_Data supplied_

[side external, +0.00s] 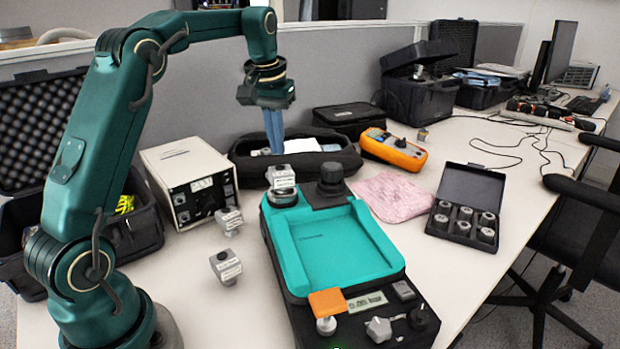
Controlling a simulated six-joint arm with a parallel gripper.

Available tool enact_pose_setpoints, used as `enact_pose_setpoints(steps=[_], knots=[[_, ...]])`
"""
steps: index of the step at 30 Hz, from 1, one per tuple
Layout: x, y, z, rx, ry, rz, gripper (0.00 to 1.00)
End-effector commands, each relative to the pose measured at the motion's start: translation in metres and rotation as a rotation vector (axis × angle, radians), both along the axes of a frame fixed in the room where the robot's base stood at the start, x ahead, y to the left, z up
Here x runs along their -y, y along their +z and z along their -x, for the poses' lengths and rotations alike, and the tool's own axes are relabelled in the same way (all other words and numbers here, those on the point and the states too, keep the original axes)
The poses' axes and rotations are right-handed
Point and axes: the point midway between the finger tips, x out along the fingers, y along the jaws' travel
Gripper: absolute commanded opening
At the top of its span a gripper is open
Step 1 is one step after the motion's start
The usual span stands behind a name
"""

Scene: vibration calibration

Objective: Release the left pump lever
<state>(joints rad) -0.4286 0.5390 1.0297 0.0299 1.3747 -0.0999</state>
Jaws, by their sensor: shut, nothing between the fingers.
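The teal and black calibrator (335,250) lies on the white table in front of my arm. An orange paddle-like part (327,302) sits at its front left corner, over a small metal knob. I cannot tell for sure whether this part is the left pump lever, or whether it is latched. My gripper (276,152) points down with its blue fingers together and empty. In the picture it is above and behind a grey labelled sensor (282,178) mounted on the calibrator's back left. It appears apart from the calibrator, well away from the orange part.
Two loose labelled sensors (227,267) and a white instrument box (188,178) stand left of the calibrator. A black pouch (340,156) and an orange meter (392,150) lie behind. A pink cloth (392,196) and an open sensor case (463,212) are to the right.

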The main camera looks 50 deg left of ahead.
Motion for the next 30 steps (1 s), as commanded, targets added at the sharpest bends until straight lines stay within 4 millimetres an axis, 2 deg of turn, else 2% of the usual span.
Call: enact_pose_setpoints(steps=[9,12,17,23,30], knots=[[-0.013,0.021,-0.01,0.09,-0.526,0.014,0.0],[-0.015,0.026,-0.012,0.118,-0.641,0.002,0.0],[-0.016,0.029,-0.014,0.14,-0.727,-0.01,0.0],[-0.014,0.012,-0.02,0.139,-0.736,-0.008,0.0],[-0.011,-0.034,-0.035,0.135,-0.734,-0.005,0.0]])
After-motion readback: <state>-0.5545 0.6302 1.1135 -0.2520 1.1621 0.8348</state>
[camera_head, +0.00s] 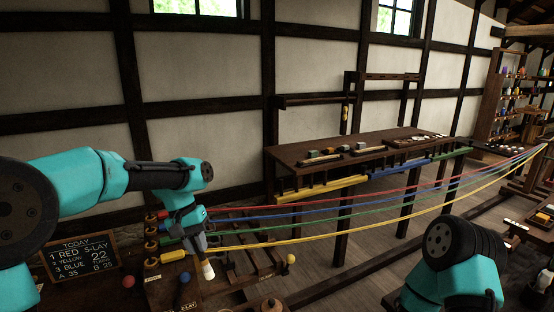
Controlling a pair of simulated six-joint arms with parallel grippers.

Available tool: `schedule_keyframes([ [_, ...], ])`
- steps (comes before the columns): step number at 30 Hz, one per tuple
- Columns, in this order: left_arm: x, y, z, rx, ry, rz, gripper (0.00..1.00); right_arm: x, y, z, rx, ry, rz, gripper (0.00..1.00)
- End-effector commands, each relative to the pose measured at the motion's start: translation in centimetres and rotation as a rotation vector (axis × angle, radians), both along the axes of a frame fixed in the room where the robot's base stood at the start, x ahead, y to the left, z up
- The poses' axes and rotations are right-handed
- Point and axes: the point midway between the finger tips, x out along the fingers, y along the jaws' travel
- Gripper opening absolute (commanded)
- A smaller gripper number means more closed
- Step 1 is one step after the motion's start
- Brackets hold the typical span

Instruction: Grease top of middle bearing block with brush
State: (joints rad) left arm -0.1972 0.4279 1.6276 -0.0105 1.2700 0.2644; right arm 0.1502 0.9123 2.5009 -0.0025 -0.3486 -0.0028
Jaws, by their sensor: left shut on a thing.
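My left gripper (196,240) points down beside the near ends of the coloured strands, at the left of the picture. It is shut on a brush (208,270), whose pale tip hangs below the fingers. The brush is small here, and I cannot see whether its tip touches anything. A dark wooden frame with several hooks (152,244) stands just left of the gripper. I cannot pick out the middle bearing block; the arm and strands cover part of this area. My right arm shows at the bottom right, but its gripper is out of the picture.
Red, blue, green and yellow strands (325,240) run from the frame to the far right. A chalkboard (81,257) stands at the left. Red (128,281), blue (185,278) and yellow (291,258) knobs stand near the gripper. A long workbench (300,152) stands behind.

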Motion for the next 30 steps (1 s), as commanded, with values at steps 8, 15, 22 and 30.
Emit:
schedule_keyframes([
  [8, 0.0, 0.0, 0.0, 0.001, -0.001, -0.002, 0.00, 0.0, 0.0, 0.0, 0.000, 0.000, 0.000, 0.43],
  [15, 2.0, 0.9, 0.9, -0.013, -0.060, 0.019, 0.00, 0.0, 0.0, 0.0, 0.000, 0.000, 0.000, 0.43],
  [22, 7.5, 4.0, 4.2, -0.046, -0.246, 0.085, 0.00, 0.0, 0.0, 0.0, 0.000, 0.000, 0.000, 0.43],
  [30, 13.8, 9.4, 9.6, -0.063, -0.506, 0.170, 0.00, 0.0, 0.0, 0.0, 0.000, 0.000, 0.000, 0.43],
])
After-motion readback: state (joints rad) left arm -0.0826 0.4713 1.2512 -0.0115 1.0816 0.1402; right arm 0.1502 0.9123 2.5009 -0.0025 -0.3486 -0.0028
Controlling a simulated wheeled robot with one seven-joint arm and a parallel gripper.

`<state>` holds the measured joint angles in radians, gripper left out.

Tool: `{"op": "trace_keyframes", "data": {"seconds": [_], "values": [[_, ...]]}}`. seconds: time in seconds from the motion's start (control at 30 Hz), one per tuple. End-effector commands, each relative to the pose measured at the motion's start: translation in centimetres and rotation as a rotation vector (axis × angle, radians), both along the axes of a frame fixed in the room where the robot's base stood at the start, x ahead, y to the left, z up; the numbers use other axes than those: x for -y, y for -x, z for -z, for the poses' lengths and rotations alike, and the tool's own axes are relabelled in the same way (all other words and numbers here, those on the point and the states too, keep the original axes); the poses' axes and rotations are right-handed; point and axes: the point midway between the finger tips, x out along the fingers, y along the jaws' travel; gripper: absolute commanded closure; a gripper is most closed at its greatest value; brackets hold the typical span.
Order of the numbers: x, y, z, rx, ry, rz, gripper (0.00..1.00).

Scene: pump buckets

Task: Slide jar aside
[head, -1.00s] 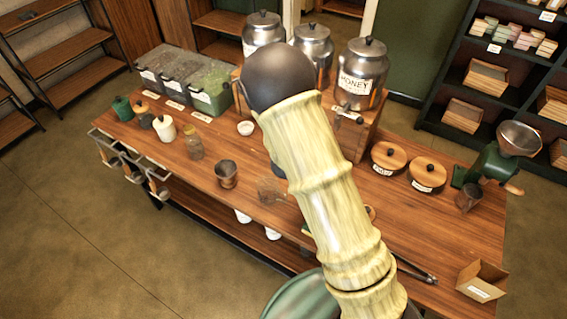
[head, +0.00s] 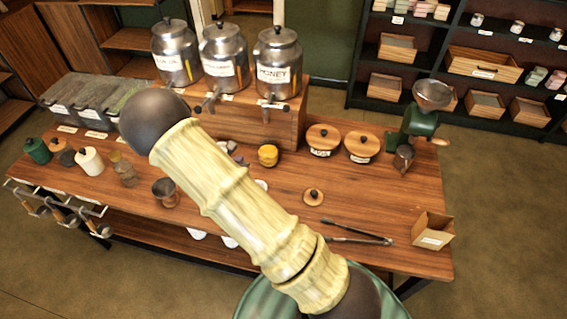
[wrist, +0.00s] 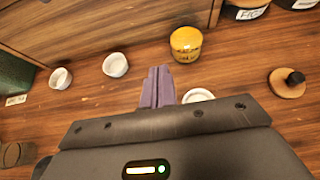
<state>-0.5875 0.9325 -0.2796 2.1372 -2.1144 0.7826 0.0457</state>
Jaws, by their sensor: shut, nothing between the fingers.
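A small yellow jar (head: 267,155) stands on the wooden table in front of the dispenser stand. In the wrist view the yellow jar (wrist: 185,43) is just beyond and right of my fingertips. My gripper (wrist: 158,75) is shut and empty, its purple-grey fingers apart from the jar in the picture. In the head view my arm hides most of the gripper. A round wooden lid with a dark knob (head: 313,196) lies on the table to the jar's right; the wrist view also shows it (wrist: 288,83). A glass jar (head: 124,170) stands farther left.
White bowls stand left of my fingers (wrist: 115,65), and another (wrist: 198,95) is close on their right. Metal dispensers (head: 278,65) stand on a wooden stand behind. Tongs (head: 350,235) and an open box (head: 432,231) are at the right. Lidded containers (head: 323,139) stand behind the lid.

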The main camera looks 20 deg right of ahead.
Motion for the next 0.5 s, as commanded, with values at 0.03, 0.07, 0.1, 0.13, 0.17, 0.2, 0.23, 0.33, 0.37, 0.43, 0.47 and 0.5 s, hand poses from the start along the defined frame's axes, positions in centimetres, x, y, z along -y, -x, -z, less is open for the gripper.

_What is required_
Tell how many lines hold the string "travel", giving the number and nothing else.

_Complete answer_
3